The rise of prana kundalini is also described in the Krama system, because in prana kundalini you rise from one cakra to another, from one state to another state. As this is a successive process it is found in the Krama system.
Although the Krama system existed in the beginning of kali-yuga, having been introduced by the sage Durvasa, it was reintroduced at the end of the 7th century A.D. in Kashmir by the sage Erakanatha,
who was also known as Shivanandanatha. Shivanandanatha had only three chief disciples which he initiated into the Krama system. Because in this system predominance is given only to shakti, all three were females. Their names were Keyuravati, Madanika, and Kalyanika. They were quite prominent and were completely informed in the Krama system. Afterwards, these ladies also initiated disciples, which were both male and female.
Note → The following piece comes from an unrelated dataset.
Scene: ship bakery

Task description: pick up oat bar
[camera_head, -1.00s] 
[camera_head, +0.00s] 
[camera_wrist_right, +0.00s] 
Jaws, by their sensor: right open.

The fourth system, which comprises the Trika philosophy, is called the Spanda system. The word spanda means “movement.”
“The Spanda school recognizes that nothing can exist without movement. Where there is movement there is life, and where there is no movement that is lifelessness.”
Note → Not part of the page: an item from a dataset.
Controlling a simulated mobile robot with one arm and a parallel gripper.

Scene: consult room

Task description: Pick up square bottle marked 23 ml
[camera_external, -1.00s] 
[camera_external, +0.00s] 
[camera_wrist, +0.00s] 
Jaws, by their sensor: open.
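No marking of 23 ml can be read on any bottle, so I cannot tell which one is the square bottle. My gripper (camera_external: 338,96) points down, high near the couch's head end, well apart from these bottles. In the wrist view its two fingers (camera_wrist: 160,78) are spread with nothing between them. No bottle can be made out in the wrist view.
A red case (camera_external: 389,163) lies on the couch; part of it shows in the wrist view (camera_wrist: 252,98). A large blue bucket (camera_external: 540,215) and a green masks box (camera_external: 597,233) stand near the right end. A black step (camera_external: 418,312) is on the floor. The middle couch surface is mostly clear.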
They realize that there is movement in wakefulness, dreaming, deep sleep, and turya [void]. Though some thinkers argue that there is no movement in deep sleep the philosophers of the Spanda system realize that nothing can exist without movement.
The teachings of the Spanda system, which is an important practical system, are found embodied in the “Vijnana Bhairava Tantra,” the “Svacchanda Tantra,” and in the 6th chapter of the “Tantraloka.”
The Spanda System was introduced in Kashmir by the great sage Vasuguptanatha at the beginning of the 8th century A.D. Vasuguptanatha is the author of both the “Shiva Sutras” and the “Spanda Karikas.” The disciple of Vasuguptanatha was Kallata.
Some teachers think that the “Spanda Karikas” were not composed by Vasuguptanatha but rather by his disciple Kallata. This theory, however, is absolutely incorrect.